A year ago, Jerick McKinnon was a fantasy darling and showing up in the second round of a lot of drafts. After he was lost in the preseason, Matt Breida struggled to stay healthy but turned in good numbers alongside the ancient Alfred Morris. Oh, and Kyle Juszczyk seemed to get 2.5 targets every week.
This season, it seems that the newly-signed Tevin Coleman has been anointed the 49ers' primary back. Is that so? And if it is, just how primary is primary? What is McKinnon's role? What is Breida's? Will we see anything from the youngsters Raheem Mostert and Jeff Wilson? Oh, and will Juszczyk continue to get 2.5 targets every week?
The San Francisco backfield is fascinating heading into 2019. Starting at the bottom first and it is clear that Jeff Wilson and Raheem Mostert will have a battle on their hands to make the final roster. That said they were admirable in the way they filled in last year and should injury befall one of the guys higher in the pecking order they may still have a team role. Kyle Juszczyk has been remarkably consistent in both Baltimore and San Francisco with 40-50 targets a season and averaging around the mid 30 receptions for the last four years. It would be hard to argue for more or less in 2019.
Getting to the heart of the battle, all of Matt Breida, Tevin Coleman and Jerick McKinnon could have a convincing argument made in their favor. Breida, it’s fair to say has overachieved in his career to date, but his constant injuries and his size do him no favors for reliability. His ADP reflects his current value and it is hard to see him getting a substantial role ahead of McKinnon or Coleman.
Jerick McKinnon was pigeonholed for a significant role in 2018 and the fact they signed Tevin Coleman should point to where he sits for 2019. Another advantage for Coleman is the fact he worked with Kyle Shanahan in Atlanta. When in doubt, we should always follow the money and the blind fact is that San Francisco can get rid of both McKinnon and Coleman with a minor cap hit, at any time. We also must be aware that it could be a true job share all year, with a horses for courses approach or simply a team role to limit the workload on any of the backs. All are undersized from a traditional perspective. If I had to rank the pecking order as to which order they finish in it would be Coleman, then McKinnon and Breida at the tail of the three backs.

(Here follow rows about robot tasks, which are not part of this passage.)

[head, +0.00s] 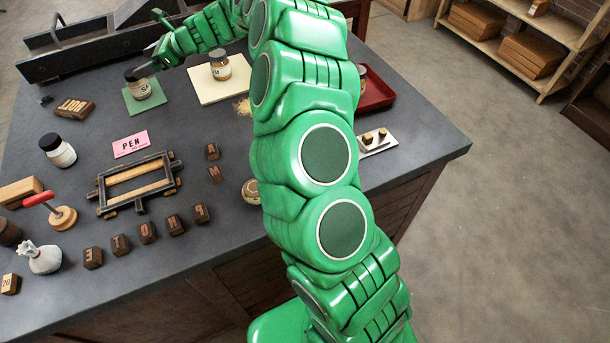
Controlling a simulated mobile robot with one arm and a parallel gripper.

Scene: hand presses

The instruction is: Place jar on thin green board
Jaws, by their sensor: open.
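A thin green board (155,102) lies on the dark table at the upper left. A jar (138,89) with a dark lid and a pale label stands upright on it. My gripper (147,67) is open, close beside the jar's lid on its upper right; I cannot tell whether a finger touches the jar. Another similar jar (220,70) stands on a cream board (213,95) to the right. One more jar (57,151) with a dark lid stands on the bare table at the left.
A black press (100,47) runs along the table's back. A metal frame (137,184), a pink PEN card (130,145) and several letter blocks (147,233) lie in front. A red tray (376,93) is at the right. My arm hides the table's middle.

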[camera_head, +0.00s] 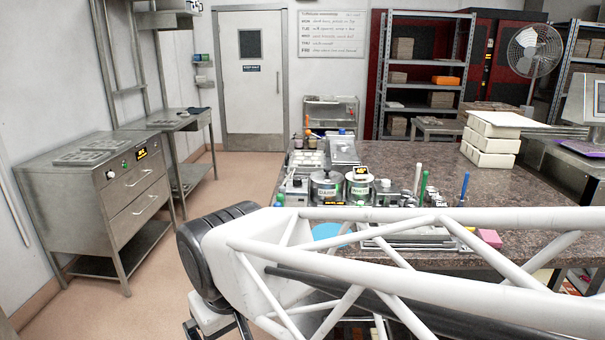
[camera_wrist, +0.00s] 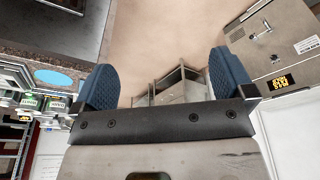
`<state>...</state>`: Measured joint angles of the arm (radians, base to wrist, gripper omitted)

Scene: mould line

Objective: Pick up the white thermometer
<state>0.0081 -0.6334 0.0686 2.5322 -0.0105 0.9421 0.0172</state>
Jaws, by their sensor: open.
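My gripper (camera_wrist: 165,82) is open in the wrist view, its two blue ribbed fingers wide apart with nothing between them. Beyond the fingers are the floor and grey metal furniture. In the head view my white truss arm crosses the front of the counter, and the fingers cannot be made out. A thin white upright stick (camera_head: 417,178) stands on the counter beside a green one; it may be the white thermometer, but it is too small to be sure. My gripper is well away from it. The arm hides part of the counter's near side.
The brown speckled counter (camera_head: 520,185) holds labelled pots (camera_head: 325,187), a blue stick (camera_head: 464,188), a pink block (camera_head: 489,237) and a blue disc (camera_head: 330,232). White boxes (camera_head: 490,145) are stacked at its back right. A steel drawer cabinet (camera_head: 100,195) stands left; the floor between is clear.

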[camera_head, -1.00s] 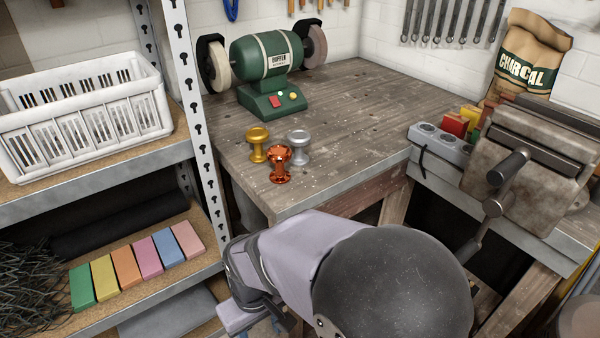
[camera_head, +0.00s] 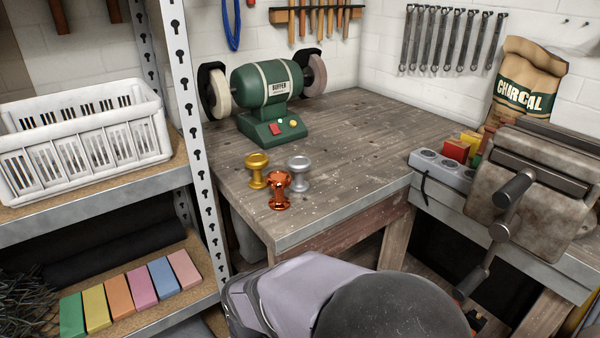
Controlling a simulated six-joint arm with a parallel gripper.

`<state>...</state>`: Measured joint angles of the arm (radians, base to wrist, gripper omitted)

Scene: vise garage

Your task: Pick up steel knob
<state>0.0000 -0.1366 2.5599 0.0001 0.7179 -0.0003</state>
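The steel knob (camera_head: 299,174) is silver-grey and spool-shaped. It stands upright on the wooden workbench (camera_head: 345,135), near its front left corner. A gold knob (camera_head: 257,170) stands to its left, and a shiny copper-orange knob (camera_head: 278,191) stands in front, partly overlapping the others in the view. My arm shows only as lilac and dark grey links at the bottom of the head view, below the bench's front edge. My gripper is not in view, so its state is hidden. Nothing of mine touches the knobs.
A green buffer (camera_head: 263,87) stands behind the knobs. A metal shelf upright (camera_head: 192,130) rises left of the bench, with a white basket (camera_head: 85,145) on the shelf. A vise (camera_head: 530,185) and a grey power strip (camera_head: 440,168) are at right. The bench's middle is clear.

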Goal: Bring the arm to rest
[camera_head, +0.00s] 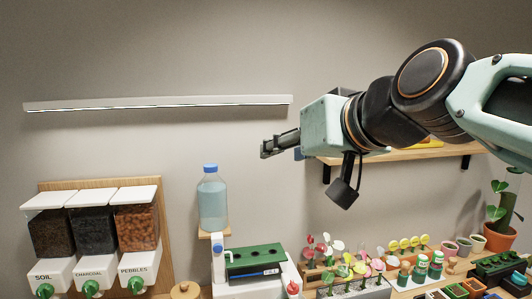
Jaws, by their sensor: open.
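My arm reaches in from the right edge of the head view, held up in front of the wall. My gripper (268,150) is at its left end and points left, above and to the right of the water bottle. Its fingers are seen nearly edge-on, are open and show nothing between them. The gripper is apart from the wall shelf and from everything on the counter below.
Soil, charcoal and pebbles dispensers (92,235) stand at lower left. A blue-capped bottle (212,200) stands right of them. A wooden wall shelf (400,153) runs behind my arm. Small plants (350,265) crowd the lower right. A light bar (160,103) crosses the wall; the wall between is clear.

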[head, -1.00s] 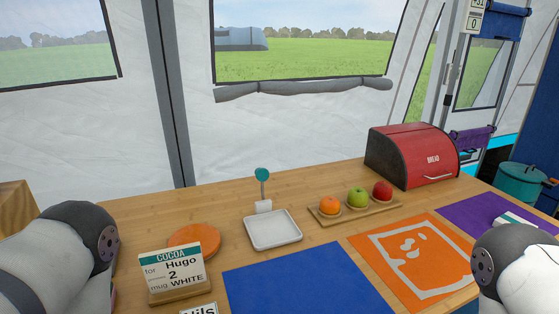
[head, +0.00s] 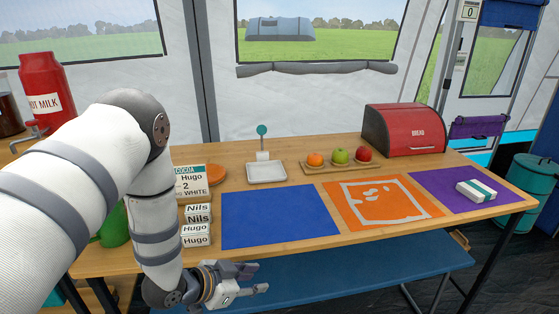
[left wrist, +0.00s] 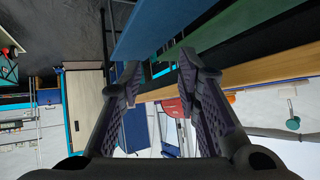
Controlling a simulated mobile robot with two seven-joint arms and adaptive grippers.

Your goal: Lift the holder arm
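A small white stand (head: 262,156) with an upright stem and a round teal knob (head: 262,130) is at the back edge of a shallow white tray (head: 266,172) on the wooden table. I cannot tell for sure that it is the holder arm. The teal knob also shows at the right of the left wrist view (left wrist: 292,124). My left gripper (head: 261,279) is open and empty, in front of the table's front edge and well short of the stand. Its two spread fingers frame the left wrist view (left wrist: 159,70). My right gripper is out of view.
Blue (head: 280,216), orange (head: 352,216) and purple (head: 440,186) mats cover the table front. A cocoa order card (head: 190,183) and name blocks (head: 197,226) stand left. A fruit board (head: 318,171) and red bread box (head: 414,140) are behind. A blue bench (head: 400,270) is below.

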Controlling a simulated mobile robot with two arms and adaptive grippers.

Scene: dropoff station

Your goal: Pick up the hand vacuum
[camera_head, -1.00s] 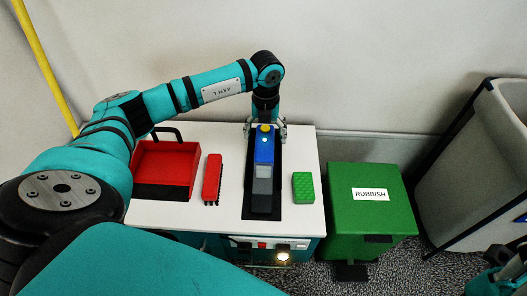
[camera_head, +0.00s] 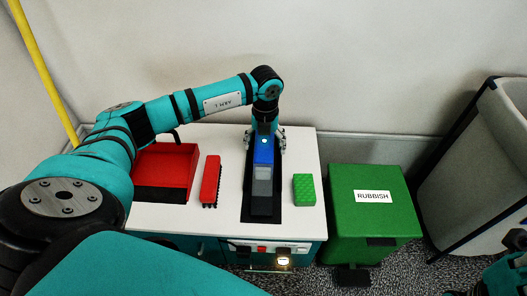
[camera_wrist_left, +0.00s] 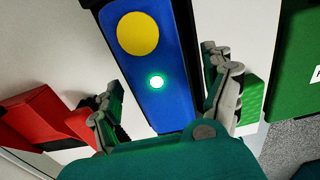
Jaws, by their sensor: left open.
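The hand vacuum (camera_head: 263,165) lies in a dark recess on the white station top. It has a blue body with a lit spot and a grey front part. In the left wrist view its blue body (camera_wrist_left: 167,50) shows a yellow disc and a glowing white-green light. My left gripper (camera_head: 264,142) is over the vacuum's far end. In the left wrist view the open fingers of my left gripper (camera_wrist_left: 165,105) stand on either side of the blue body. I cannot tell whether they touch it. My right gripper cannot be made out; only a bit of teal arm shows at the lower right edge.
A red dustpan (camera_head: 165,167) and a red brush (camera_head: 211,181) lie left of the vacuum. A green sponge (camera_head: 304,189) lies close on its right. A green rubbish bin (camera_head: 374,216) stands right of the station, with a grey bin (camera_head: 480,165) beyond. A wall rises behind.

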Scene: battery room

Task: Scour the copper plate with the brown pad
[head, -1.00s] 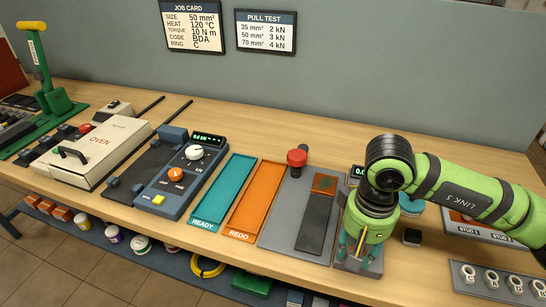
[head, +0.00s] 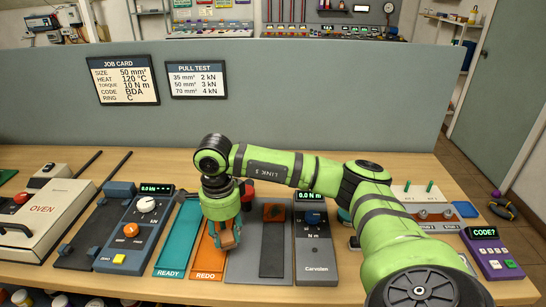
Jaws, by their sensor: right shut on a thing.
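My left gripper is not in view.
A red knob (head: 247,188) stands behind my right gripper. The orange REDO tray (head: 207,262) and teal READY tray (head: 178,240) lie to the left. A grey torque meter (head: 315,262) stands right of the board. A grey partition (head: 330,110) closes the bench's back.

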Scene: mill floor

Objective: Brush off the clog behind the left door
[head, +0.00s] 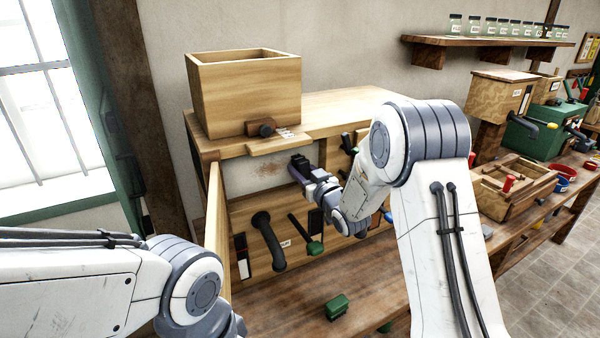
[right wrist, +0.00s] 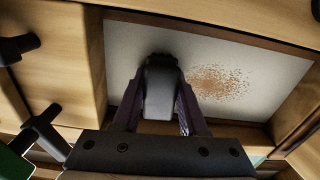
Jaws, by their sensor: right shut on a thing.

It borders on lazy analysis, but this strikes me as a situation that will work itself out via the injury list. I suspect whoever is healthy in a given week will be a viable play in most fantasy leagues. In those rare instances when both McKinnon and Coleman are healthy, the 49ers will have a thriving ground game but it'll be maddening as a fantasy manager to try to get it right.